WORK TO COMPLETE: Look through the lines below and extract each one that contains "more".

RECORD SET start

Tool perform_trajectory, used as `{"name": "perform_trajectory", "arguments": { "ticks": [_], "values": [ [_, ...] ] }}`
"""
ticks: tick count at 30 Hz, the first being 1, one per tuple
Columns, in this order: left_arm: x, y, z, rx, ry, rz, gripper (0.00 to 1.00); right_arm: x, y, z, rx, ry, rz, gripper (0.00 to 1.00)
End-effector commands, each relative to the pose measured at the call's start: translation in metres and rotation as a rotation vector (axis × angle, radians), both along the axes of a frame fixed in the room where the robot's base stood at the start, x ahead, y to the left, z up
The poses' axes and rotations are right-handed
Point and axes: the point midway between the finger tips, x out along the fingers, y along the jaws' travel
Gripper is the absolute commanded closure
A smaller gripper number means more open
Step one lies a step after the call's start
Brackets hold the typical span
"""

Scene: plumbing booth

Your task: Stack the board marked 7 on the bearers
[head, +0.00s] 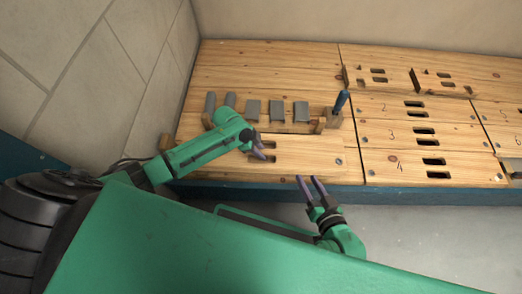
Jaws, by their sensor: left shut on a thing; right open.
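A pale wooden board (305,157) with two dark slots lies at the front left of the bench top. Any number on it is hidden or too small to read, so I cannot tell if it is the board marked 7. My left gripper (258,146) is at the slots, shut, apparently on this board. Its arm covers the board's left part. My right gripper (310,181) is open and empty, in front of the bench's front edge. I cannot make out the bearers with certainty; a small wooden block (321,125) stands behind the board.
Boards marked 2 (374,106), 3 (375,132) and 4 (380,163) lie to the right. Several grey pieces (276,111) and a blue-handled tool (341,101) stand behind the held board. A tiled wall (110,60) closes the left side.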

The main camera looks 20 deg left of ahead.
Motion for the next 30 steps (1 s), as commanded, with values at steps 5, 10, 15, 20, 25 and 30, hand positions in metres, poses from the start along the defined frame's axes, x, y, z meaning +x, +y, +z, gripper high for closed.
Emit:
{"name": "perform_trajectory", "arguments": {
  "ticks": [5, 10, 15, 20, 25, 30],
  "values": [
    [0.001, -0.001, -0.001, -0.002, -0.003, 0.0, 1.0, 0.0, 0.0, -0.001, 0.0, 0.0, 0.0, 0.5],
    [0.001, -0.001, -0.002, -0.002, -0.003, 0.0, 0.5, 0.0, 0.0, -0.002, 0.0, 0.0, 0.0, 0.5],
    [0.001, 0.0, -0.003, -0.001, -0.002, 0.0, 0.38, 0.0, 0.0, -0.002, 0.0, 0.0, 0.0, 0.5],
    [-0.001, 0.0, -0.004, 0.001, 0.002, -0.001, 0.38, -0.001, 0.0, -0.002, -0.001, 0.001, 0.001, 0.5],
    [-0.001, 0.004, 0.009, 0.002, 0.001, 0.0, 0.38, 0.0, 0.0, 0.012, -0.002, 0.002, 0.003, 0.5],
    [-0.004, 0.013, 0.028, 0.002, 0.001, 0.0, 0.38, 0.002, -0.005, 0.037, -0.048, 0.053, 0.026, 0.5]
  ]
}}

RECORD SET end
RECORD SET start

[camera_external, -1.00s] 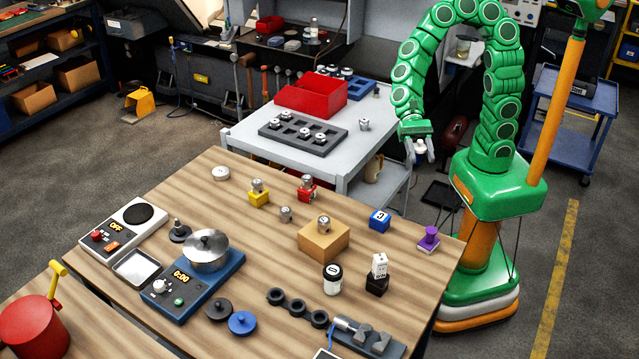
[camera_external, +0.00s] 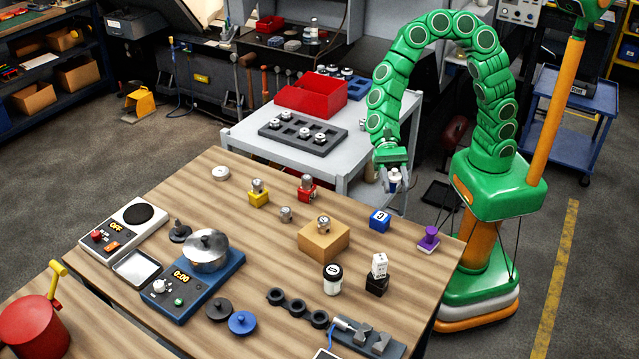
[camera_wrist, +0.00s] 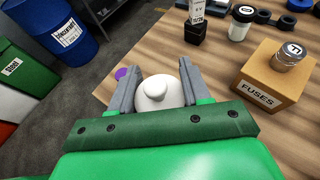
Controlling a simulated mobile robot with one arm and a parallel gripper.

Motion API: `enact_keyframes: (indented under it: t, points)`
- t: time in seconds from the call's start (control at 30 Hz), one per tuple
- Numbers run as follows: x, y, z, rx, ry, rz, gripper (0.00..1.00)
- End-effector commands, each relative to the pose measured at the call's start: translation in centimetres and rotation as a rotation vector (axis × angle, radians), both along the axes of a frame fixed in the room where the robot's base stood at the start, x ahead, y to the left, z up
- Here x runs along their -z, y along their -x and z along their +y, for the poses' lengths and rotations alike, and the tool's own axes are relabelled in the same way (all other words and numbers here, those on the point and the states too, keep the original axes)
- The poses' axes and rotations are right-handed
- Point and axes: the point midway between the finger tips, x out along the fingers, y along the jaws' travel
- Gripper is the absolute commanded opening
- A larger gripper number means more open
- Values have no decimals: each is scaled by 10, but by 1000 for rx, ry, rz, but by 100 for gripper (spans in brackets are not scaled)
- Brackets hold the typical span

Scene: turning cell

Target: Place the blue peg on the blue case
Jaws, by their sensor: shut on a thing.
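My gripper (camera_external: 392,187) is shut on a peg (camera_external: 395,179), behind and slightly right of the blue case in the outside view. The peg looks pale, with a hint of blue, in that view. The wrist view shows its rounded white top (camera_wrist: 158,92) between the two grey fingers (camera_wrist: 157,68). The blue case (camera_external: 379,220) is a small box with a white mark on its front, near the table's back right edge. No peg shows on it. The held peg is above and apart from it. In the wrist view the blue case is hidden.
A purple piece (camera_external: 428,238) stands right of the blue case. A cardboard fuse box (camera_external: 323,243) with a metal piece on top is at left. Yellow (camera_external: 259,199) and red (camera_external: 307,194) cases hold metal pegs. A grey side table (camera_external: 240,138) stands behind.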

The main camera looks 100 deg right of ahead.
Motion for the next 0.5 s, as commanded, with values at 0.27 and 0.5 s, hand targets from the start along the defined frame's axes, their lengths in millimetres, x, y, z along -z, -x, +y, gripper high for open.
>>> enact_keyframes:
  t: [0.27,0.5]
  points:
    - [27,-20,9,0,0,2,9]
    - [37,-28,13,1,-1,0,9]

RECORD SET end
RECORD SET start

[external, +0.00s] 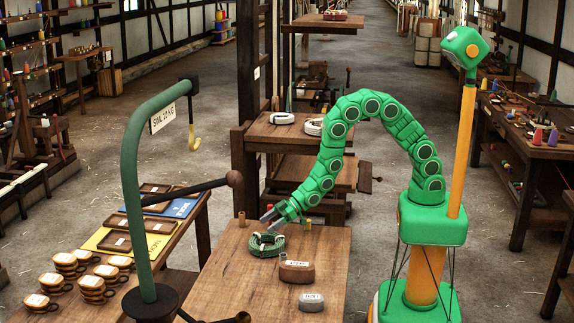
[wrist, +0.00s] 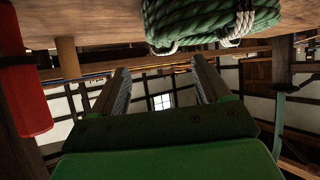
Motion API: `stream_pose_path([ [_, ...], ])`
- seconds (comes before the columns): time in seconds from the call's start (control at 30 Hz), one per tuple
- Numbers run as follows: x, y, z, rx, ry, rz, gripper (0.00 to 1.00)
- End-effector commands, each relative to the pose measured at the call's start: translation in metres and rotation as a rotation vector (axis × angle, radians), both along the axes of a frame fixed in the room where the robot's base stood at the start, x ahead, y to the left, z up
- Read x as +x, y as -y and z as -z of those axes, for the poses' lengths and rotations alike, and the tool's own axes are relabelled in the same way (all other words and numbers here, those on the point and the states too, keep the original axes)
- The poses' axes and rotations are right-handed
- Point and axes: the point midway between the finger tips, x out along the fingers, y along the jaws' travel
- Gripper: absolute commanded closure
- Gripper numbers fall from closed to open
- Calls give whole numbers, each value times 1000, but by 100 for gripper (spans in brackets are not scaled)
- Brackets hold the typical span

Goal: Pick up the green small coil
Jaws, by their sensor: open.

RECORD SET end

ANSWER TO THIS TASK:
A smaller gripper number means more open
- A larger gripper number means more open

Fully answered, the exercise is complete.